▶ **SET TASK**
List all lines of the data that include the string "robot".

▶ **COLLECTED MATERIAL**
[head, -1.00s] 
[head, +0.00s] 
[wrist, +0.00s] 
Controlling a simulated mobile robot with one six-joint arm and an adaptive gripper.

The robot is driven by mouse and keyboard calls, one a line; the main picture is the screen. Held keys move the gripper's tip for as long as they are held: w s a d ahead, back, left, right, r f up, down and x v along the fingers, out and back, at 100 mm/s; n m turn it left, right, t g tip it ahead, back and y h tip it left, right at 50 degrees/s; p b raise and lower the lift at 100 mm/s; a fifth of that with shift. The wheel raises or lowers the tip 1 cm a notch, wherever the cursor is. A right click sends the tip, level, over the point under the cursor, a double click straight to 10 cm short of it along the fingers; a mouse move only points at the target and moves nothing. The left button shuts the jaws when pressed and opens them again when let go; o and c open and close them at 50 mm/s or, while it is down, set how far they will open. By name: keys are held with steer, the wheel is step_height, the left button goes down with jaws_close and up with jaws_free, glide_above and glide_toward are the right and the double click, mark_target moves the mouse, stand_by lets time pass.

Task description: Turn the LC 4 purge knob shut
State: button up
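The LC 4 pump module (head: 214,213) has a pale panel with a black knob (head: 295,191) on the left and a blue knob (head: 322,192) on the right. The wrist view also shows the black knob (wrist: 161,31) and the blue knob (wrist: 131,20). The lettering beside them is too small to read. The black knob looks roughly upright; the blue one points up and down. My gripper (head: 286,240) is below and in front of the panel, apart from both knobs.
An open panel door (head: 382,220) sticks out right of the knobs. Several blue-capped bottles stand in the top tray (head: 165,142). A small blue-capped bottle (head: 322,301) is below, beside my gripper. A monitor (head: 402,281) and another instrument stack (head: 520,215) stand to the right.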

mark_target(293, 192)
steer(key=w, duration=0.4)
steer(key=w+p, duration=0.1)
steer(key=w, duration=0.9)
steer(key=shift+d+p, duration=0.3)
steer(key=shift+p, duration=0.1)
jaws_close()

▶ **OUTPUT FOR THIS EXERCISE**
Controlling a simulated mobile robot with one six-joint arm and an adaptive gripper.
The robot is driven by mouse and keyboard calls, one a line; the main picture is the screen. Held keys move the gripper's tip for as long as they are held: w s a d ahead, back, left, right, r f up, down and x v along the fingers, out and back, at 100 mm/s; n m turn it left, right, t g tip it ahead, back and y h tip it left, right at 50 degrees/s; p b raise and lower the lift at 100 mm/s; a fifth of that with shift. The wheel raises or lowers the tip 1 cm a notch, wherever the cursor is. A right click sends the tip, level, over the point under the cursor, a double click straight to 10 cm short of it along the fingers; a mouse move only points at the target and moves nothing. The left button shuts the jaws when pressed and opens them again when let go; o and c open and close them at 50 mm/s or, while it is down, set how far they will open. By name: keys are held with steer, the wheel is step_height, the left button goes down with jaws_close and up with jaws_free, glide_above and glide_toward are the right and the double click, mark_target moves the mouse, stand_by lets time pass.

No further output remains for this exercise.